Ted Sorenson was John F. Kennedy's speechwriter and chief legislative aide. 

We spoke to Sorenson in October 2010, the month he died. It was the 50th anniversary of the JFK-Nixon debates, famous in media lore as the moment that being telegenic became important in American politics. Kennedy, the legend goes, looked like a movie star, while Nixon looked nervous, sweaty, and untrustworthy. 

Anyway. Sorenson gave us this tiny image of Kennedy after the debates that I've always liked and which we had to cut from the interview for time. It's small. The first debates just finished, and Sorenson and Kennedy are leaving. Here's Sorenson:

He and I were walking off that soundstage together, and passed a pay telephone.

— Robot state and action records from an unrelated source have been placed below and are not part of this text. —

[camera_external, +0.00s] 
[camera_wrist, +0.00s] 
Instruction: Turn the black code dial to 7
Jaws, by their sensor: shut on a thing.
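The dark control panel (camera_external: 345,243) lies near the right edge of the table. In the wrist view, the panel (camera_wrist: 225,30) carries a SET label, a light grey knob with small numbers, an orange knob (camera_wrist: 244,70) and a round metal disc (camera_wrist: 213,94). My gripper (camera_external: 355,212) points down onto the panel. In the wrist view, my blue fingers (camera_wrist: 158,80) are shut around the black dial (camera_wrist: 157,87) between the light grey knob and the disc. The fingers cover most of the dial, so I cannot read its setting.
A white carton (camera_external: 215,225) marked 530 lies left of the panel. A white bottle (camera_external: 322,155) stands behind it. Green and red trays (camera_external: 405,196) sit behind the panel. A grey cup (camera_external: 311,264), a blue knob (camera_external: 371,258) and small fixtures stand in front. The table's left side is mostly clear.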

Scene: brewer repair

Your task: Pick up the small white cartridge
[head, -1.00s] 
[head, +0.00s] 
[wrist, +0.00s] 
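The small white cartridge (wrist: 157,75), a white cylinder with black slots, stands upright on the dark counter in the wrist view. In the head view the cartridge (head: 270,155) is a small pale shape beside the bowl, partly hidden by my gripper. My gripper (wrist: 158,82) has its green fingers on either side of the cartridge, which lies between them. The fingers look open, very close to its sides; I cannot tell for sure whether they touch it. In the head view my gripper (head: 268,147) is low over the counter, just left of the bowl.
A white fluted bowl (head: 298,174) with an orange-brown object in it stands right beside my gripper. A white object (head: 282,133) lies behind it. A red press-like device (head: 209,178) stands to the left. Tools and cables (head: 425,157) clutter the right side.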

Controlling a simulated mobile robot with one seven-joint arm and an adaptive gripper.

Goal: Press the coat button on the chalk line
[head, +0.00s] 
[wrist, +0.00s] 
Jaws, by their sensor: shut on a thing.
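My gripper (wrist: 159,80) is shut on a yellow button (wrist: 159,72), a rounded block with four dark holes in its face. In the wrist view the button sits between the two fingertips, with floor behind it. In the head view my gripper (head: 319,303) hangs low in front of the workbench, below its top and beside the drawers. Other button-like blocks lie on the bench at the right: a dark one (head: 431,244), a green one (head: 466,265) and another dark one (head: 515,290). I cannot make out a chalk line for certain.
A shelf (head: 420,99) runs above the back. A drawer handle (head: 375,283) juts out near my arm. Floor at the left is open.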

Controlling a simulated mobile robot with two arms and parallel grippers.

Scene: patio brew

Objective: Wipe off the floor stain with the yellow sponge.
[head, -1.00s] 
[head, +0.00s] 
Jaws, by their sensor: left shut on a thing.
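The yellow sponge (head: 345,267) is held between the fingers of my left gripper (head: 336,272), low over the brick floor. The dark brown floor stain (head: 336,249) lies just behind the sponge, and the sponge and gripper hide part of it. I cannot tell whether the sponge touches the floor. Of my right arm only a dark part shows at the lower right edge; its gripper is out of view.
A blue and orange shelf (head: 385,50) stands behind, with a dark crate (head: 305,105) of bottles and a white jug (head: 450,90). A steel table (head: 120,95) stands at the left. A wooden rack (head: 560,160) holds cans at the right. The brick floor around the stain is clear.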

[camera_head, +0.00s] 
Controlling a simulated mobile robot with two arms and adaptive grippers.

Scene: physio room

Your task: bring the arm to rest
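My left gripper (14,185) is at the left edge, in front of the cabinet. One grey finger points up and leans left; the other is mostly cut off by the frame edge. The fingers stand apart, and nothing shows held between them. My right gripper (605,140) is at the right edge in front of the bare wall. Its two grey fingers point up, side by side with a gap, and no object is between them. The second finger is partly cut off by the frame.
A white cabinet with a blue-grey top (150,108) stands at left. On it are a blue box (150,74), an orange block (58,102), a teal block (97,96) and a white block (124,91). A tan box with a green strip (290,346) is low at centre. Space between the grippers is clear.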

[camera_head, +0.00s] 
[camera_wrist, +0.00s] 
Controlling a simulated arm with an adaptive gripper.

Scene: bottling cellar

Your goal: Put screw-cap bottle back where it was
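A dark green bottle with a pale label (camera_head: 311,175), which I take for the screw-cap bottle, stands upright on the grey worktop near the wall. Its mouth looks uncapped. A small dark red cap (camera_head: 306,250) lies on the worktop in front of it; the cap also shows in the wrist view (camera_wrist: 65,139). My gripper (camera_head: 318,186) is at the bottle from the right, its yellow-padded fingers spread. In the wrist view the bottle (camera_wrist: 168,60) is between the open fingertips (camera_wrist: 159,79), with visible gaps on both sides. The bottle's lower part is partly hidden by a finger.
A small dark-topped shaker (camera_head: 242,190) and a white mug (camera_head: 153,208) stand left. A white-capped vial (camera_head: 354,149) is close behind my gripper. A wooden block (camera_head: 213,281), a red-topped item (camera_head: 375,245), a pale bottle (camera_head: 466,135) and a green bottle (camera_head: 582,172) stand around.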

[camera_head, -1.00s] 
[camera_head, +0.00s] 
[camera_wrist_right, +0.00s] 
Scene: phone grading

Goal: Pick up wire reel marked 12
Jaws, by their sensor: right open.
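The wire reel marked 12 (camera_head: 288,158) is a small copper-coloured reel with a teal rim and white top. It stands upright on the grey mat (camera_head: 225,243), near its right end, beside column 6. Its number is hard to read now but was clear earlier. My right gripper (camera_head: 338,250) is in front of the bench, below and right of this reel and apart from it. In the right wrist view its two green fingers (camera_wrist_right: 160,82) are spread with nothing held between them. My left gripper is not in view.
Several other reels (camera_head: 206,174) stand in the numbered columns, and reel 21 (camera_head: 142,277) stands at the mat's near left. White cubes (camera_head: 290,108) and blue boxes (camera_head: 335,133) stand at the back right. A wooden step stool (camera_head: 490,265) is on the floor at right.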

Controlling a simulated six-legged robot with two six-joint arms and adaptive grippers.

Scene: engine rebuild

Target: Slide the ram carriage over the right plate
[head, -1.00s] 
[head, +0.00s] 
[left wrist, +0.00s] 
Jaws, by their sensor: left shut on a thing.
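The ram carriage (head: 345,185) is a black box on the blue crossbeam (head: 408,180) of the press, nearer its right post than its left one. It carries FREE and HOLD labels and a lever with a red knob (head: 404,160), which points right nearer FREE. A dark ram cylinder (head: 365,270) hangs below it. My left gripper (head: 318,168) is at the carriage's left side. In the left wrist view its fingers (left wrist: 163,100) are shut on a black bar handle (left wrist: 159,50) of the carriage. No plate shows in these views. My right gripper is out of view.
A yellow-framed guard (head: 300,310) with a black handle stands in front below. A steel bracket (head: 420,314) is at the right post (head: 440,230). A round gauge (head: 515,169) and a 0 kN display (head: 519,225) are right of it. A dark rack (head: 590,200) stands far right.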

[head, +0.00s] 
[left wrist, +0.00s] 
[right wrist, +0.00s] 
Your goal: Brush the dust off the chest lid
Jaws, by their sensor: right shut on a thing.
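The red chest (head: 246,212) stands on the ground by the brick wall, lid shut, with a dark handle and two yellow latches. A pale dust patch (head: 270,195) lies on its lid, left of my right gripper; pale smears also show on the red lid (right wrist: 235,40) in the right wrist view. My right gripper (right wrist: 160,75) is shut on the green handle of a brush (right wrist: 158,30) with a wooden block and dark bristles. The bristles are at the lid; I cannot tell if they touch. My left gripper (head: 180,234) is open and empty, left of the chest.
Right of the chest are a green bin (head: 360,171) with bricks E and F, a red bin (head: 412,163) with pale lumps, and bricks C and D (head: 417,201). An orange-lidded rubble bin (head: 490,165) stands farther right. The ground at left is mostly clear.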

And the millionaire Senator turns to me and says, “Got any change?” So I fished a quarter out of my pocket and gave it to him, and he called his father. And I heard him say, "What’d you think Dad?"

I stepped back a few paces but I could see a smile light his face. They talked a little awhile. Finally he said, "Thanks Dad, I gotta go to Ohio." And he hung up and he turned to me and he said, “That’s the great thing about my father. If I had just fallen flat on my face out there. He would’ve said Jack, the way you picked yourself up the floor was magnificent.